WHAT IS EXPECTED:
Answer with one number: how many lines hold the string "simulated".

· · · · · · ·

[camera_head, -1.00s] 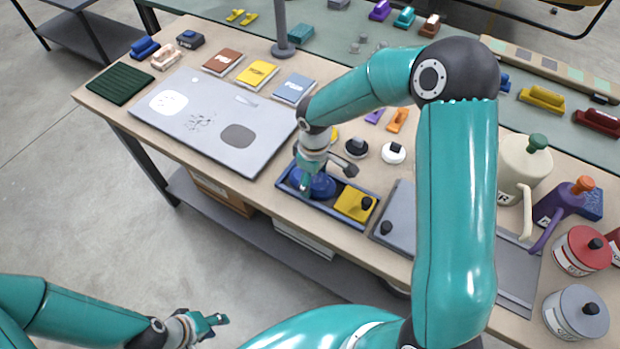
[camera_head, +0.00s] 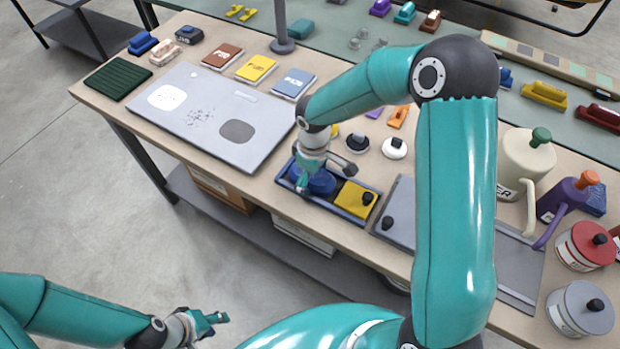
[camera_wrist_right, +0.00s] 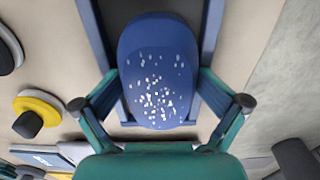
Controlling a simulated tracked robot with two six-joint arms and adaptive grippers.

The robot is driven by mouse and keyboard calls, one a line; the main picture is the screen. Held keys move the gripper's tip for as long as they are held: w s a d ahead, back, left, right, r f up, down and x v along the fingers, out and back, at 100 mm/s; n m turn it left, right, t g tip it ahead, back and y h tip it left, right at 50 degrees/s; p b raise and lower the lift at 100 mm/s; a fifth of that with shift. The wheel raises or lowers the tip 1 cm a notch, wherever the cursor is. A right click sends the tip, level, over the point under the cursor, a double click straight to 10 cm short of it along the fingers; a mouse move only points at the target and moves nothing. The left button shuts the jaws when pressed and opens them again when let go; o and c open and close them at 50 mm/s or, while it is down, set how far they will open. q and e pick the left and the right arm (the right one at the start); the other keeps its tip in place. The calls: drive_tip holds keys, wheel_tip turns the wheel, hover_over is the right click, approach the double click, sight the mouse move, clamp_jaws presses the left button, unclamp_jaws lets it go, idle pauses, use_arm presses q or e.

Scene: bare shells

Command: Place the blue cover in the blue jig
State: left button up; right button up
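The blue cover (camera_head: 321,182), a rounded shell, is at the left end of the blue jig (camera_head: 318,204), a long blue-rimmed tray. In the right wrist view the cover (camera_wrist_right: 158,65) shows white specks and overlaps the jig's end wall (camera_wrist_right: 128,116). My right gripper (camera_head: 304,178) is over that end, its fingers (camera_wrist_right: 158,75) against both sides of the cover; I cannot tell whether the cover rests on the jig floor. A yellow block (camera_head: 353,198) with a black knob fills the jig's right end. My left gripper (camera_head: 212,322) is open and empty, away from the table.
A grey panel (camera_head: 185,105) lies left of the jig, and a grey plate (camera_head: 400,205) with a black knob lies close to its right. Black (camera_head: 357,143) and white (camera_head: 395,148) knobbed pieces stand behind it. Pots and jugs (camera_head: 525,165) crowd the right side.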

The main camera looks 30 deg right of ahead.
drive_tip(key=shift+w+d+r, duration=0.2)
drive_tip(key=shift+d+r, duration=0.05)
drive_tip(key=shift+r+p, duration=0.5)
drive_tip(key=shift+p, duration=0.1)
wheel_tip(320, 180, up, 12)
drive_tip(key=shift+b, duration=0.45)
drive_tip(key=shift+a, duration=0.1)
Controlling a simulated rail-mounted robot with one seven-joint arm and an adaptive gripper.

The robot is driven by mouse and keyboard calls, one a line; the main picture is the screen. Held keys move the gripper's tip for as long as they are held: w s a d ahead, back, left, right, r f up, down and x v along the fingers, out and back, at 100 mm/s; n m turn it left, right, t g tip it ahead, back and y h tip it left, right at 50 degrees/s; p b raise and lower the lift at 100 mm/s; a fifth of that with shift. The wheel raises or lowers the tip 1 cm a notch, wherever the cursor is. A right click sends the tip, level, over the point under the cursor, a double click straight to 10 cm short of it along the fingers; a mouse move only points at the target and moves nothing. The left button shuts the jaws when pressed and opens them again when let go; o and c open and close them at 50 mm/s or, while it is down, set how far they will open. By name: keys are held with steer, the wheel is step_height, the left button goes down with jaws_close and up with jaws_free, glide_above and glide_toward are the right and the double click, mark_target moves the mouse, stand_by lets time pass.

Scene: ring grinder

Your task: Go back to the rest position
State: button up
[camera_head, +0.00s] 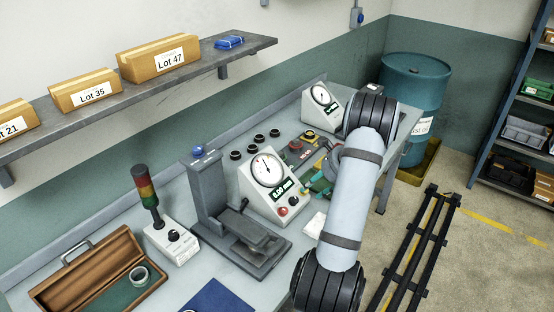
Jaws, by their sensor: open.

· · · · · · ·

RESPONSE TO THIS TASK:
2